Sunday, December 31, 2006

Friday, December 29, 2006

Physics Lessons

"In a uniform expanding universe, every observer sees herself at the center of the expansion, with everything else moving outwards from her."

I do too.
"Theory and observations suggest that very early in the history of the universe, there was an "inflationary" phase".
Current observations suggest that this is happening just (barely) inside my waistband.

Thursday, December 28, 2006

"A Heinous Crime and Its Aftermath Are Recalled From Differing Points of View"
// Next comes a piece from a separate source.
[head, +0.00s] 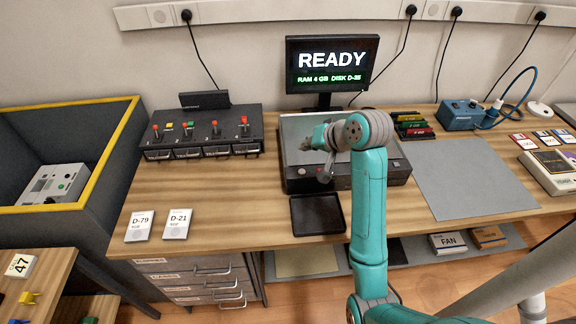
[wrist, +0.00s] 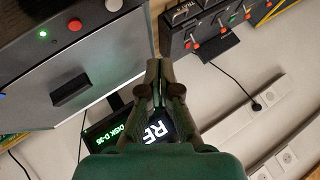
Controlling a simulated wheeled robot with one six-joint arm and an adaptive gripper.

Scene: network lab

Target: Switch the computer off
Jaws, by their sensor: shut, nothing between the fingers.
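The computer is a low dark case (head: 345,180) with a grey top, in the middle of the bench. Its monitor (head: 333,62) stands behind it and reads READY, RAM 4 GB, DISK D-35. In the wrist view, the case's dark panel has a lit green light (wrist: 43,34) and a red button (wrist: 75,25). A black handle (wrist: 72,90) sits on the grey top. My gripper (head: 306,143) is above the case's left part, pointing left, shut and empty. In the wrist view its closed fingers partly cover the monitor. My arm hides part of the case in the head view.
A black console (head: 204,130) with red levers stands left of the computer. An empty black tray (head: 317,214) lies in front of it. Cards D-79 (head: 139,226) and D-21 (head: 177,224) lie front left. A bare grey mat (head: 470,185) lies to the right.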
Since my daughter is here, and blogging, this could be an opportunity to find out if we see things the same way.
You be the judge.

Monday, December 25, 2006

Shaggy Dog Story

Leah: Could we have gotten a better dog for mom?
Me: No dog would have been better.

Saturday, December 23, 2006

The Soundtrack of Your Life

Every year around Thanksgiving, flocks of Bohemian Waxwings converge on Anchorage to feast on berries from ornamental trees . Their frantic flight and frenzied high pitched twitter reminds me of an Alfred Hitchcock movie, Psycho, I think. There were clouds of them today and their mood matched mine as I bustled to get through one last day of the Christmas rush before my vacation started. It was sort of a slow-motion panicky bustle since there has been so much snow. The birds must have a better union, though because when it got dark, they went to bed, and I went to the next street.
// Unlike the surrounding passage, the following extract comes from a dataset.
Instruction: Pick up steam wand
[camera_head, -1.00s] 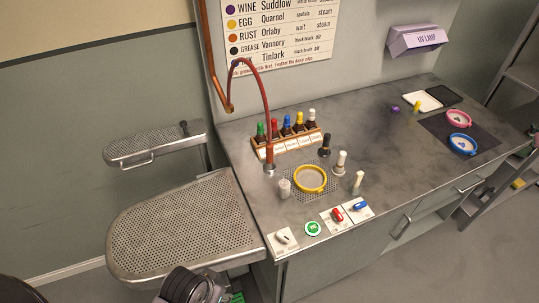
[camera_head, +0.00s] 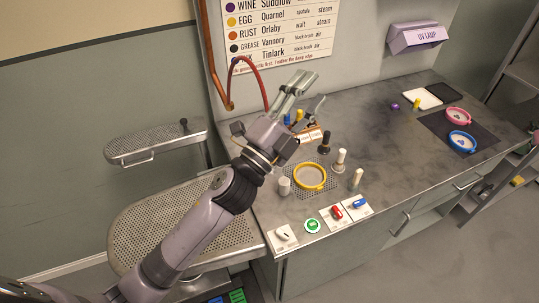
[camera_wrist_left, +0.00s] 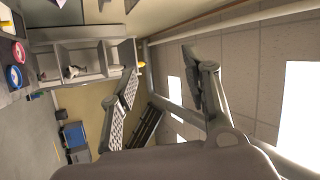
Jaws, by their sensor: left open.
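The steam wand's red hose (camera_head: 262,75) arches down from the copper pipe (camera_head: 211,55) at the wall. The wand end and its stand on the bench are hidden behind my left gripper in the head view. My left gripper (camera_head: 309,88) is open and empty, held above the bench in front of the bottle rack, its fingers pointing up and right. I cannot tell its exact gap to the wand. In the left wrist view the two fingers (camera_wrist_left: 160,82) stand apart with nothing between them. My right gripper is not in view.
A yellow hoop (camera_head: 310,177), a white cup (camera_head: 284,186) and upright brushes (camera_head: 340,161) stand close by. The bottle rack (camera_head: 313,136) is partly hidden. Switches (camera_head: 337,213) line the front edge. A perforated ironing board (camera_head: 150,225) lies left.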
Lately, I have been experimenting with different foods that I normally don't eat. Don't think beakers and Bunsen burners. Conceptually, it has been more like a "How many people can we stuff into this phone booth?" undergraduate project with me playing the role of the phone booth. Last night for my research I ate some Buffalo Bleu chips. Apparently the crunchy part was salt with some potato dust sprinkled on. More investigation seems in order.

Friday, December 22, 2006

Wednesday, December 20, 2006

To the Finland Station

It was dark, windy and snowy today. I felt like Dr. Zhivago's mailman.
Every year around this time, I imagine that I will stay on my diet until just before Christmas, and every year, including this one, I go off days before I want to. I always decide that working as late as I do, in weather as bad as it is, I don't want to be hungry, too. Of course, since I have no self control I just trade hunger for nausea. It makes me loathe myself, but isn't hating your life the way we're supposed to receive our Saviour at Christmas. Really eating this much is practically my Christian duty.
My motto lately (okay, I don't have a motto, but I do say this a lot in an annoying way) has been "Burn calories, not gasoline." Since I've been eating so much, I feel like a virtual National Reserve for calories. While I was typing this our neighbor brought down her annual plate of Christmas cookies. While I was talking about how loathsome I've become, I ate all the cookies. Oh wretched man that I am.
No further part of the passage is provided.